Quick-Service Restaurants (QSRs) Study
vLoyalty conducted a study that looked at the top 15 quick-service restaurants (QSRs) and if they operated loyalty programs. Next, vLoyalty sought to learn if:
- The program was automated
- Joining was easy or if there were multiple steps for the employee to complete member enrollment
- Customers could join at the POS
- Program members could be tracked efficiently
- Rewards were easily earned, or if there were hurdles
Overall, the study focused on
loyalty program automation.
“Do customers get a reward automatically? Or must they log into an app or some other place and check a box to request a reward? That’s a big hurdle,” says Vogel.
If a customer earns a reward but doesn’t see it, they might not redeem it. The opportunity for the brand to create a positive customer experience is lost.
Early Findings
vLoyalty’s study was not yet complete at the time of the Loyalty360 interview, but early findings suggest that 90%-95% of the time, the employee at the counter did not ask if the customer was a loyalty program member during the purchase. Customers—secret shoppers—in five different cities, visiting QSRs multiple times and at various locations, reported they were not asked. Vogel reports that about 150 restaurant purchases were made.
“We also learned that 90%-95% of the loyalty programs required members to use a mobile app—they could not join with a phone number or online,” shares Vogel.
To earn points, customers either had to use the app when making a purchase or scan something—such as a receipt—with the mobile app afterward.
“Restaurant visits might be months apart, and by the time you are ready to use the app, you’re forced to refresh it because you haven’t used it in so long,” says Vogel.
Standing in line trying to download or refresh an app is a frustration customers do not need.
Again, Vogel reiterates that the study’s results are still being compiled, but he notes that all the restaurants visited had loyalty programs. In the field, vLoyalty’s secret shoppers made a purchase at the counter. If employees didn’t ask if the “customer” was in the restaurant’s loyalty program, after the purchase was completed, the secret shopper would inquire, “Do you have a program to earn points or rewards?”
“About 20% of the time, people said ‘no, we don’t have them’ when they actually did,” reveals Vogel. “Not only were employees not asking if the shoppers were loyalty program members, they told them—when asked—that the restaurant didn’t have one. Some of these restaurants had signage all through the restaurant—by the cash register, on the door—featuring their programs.”
For Vogel, this highlights why restaurants need something like what V-Loyalty offers, as people are not being asked to join. Furthermore, even if the customer is already a member, with so many
customer loyalty programs, the person might forget—in the moment—that they are enrolled in one, and because the cashier didn’t ask, the transaction won’t be tracked.
“If they don’t ask you for your phone number, you’re probably not going to say a word,” adds Vogel. “Brands are missing out on these interaction opportunities because they’re not tracking, they’re not asking, and they’re not recognizing who their members are.”

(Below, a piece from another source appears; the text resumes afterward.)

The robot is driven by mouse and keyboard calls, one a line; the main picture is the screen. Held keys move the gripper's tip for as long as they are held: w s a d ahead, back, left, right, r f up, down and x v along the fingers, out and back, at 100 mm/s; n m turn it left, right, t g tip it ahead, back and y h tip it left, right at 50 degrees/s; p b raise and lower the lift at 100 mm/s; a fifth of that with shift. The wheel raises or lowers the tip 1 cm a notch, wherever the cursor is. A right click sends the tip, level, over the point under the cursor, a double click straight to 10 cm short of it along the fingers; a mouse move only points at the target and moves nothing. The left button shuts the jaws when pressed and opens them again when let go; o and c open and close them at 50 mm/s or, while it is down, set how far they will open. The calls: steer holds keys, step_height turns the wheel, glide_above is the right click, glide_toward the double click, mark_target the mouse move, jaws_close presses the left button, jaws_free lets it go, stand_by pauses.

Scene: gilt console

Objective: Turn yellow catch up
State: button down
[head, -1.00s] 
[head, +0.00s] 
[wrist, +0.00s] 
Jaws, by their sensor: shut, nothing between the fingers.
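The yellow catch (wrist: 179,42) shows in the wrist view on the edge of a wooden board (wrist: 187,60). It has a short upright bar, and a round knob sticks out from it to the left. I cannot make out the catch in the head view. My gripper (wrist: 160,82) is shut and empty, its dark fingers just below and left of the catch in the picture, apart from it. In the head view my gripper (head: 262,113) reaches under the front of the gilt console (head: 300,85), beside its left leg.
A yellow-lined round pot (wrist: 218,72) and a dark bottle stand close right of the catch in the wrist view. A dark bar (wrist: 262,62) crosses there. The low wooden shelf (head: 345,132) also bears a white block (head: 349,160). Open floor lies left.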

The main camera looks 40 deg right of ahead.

Cultivating Employee Engagement
While it may be shocking for some brand marketers and loyalty professionals to learn that some frontline staff will mislead customers, vLoyalty’s early findings reveal the truth. This is why building and nurturing internal loyalty is critical. Getting employees to “buy in” to the brand’s program, engage with it, and see themselves as parts of the whole brand is vital. In the QSR industry, with its higher turnover, this can be a challenge.
Vogel acknowledges that ongoing employee training is crucial but also that it’s not what vLoyalty specializes in. He does see a huge gap, reinforced by the percentage of time secret shoppers were not told about the loyalty program or when employees said there was nothing to join.

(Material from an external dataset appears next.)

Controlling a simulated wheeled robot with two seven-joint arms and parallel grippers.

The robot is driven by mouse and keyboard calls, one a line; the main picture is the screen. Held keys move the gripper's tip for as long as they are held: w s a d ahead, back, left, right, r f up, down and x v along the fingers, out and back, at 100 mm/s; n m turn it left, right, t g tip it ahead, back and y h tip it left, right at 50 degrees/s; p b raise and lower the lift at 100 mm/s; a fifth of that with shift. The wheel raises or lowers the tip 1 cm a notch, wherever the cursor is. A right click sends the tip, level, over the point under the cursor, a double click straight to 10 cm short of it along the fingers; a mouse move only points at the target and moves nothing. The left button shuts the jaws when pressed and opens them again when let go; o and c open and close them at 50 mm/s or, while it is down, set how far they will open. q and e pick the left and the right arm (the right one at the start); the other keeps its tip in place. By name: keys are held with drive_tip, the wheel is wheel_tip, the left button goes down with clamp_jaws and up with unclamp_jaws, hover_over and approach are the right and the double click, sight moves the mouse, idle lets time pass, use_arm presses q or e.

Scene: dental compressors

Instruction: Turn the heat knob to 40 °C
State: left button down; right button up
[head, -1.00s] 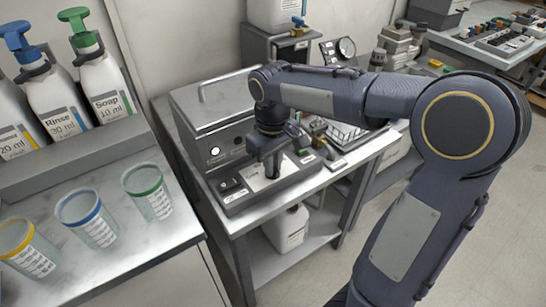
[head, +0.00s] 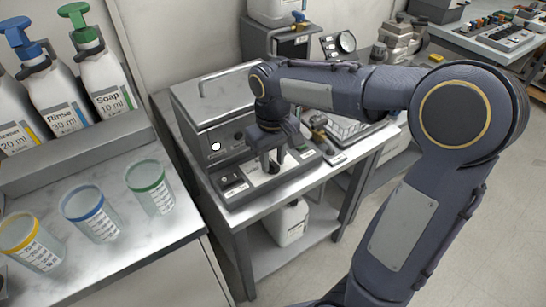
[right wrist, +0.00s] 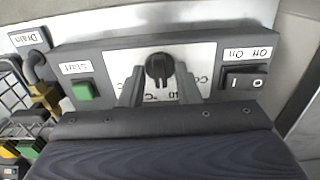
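The black heat knob (right wrist: 158,70) sits on a white dial plate (right wrist: 203,60) in the right wrist view, with printed marks partly hidden by the fingers. Its pointer direction is hard to read. My right gripper (right wrist: 159,84) is open, one finger on each side of the knob, with gaps visible between fingers and knob. In the head view my right gripper (head: 272,165) points down at the control panel (head: 240,192) on the front of the metal heater bath (head: 212,115). My left gripper is not in view.
A green Start button (right wrist: 83,91) and a black On/Off rocker switch (right wrist: 246,79) flank the dial. A Drain label and brass valve (right wrist: 42,95) lie beyond the button. Pump bottles (head: 112,85) and measuring cups (head: 150,188) stand on the left counter.

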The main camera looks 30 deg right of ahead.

“It’s very clear that they’re not being trained to ask regularly,” says Vogel. “However, there was one QSR where employees asked customers if they were program members almost every time: Panera Bread.”
In the
Subway locations secret shoppers visited, customers were invited to join on the screen with a phone number, but no text was sent encouraging an opt-in to receive messages from the brand. While customers were prompted to join at the terminal, the credit card was not tracked from that point on.
“Subway does half of what we recommend that brands do,” Vogel says. “Subway was the only restaurant that let people join right there.”
A smart terminal ensures that even if an employee is not fully trained or engaged, the customer will still be invited to join the customer loyalty or rewards program.
Looking Ahead
vLoyalty is planning its next study, which will be more retail focused. The company plans to look at 15 to 20 of the largest retail brands in America and again determine how easy it is for customers to join and engage with their customer loyalty programs. vLoyalty will study how automated the programs are and whether retail is doing better than QSRs when it comes to customer loyalty.
“We’ll also balance some key partnerships with a variety of large financial institutions that essentially ‘sit’ in the middle of these transactions,” shares Vogel. “Many companies power the physical terminals, and we already partner with some like Ingenico, PAX Technology, and Verifone.”
With a couple of well-placed partnerships with bigger financial institutions that essentially power the devices and the money flowing through those systems, vLoyalty plans to make its solution available to hundreds more large tier-one and tier-two restaurants, as well as retail companies.
“We’ll be integrated into the systems they’re already using,” finishes Vogel. “This year, it’s all about integrations and partnerships.”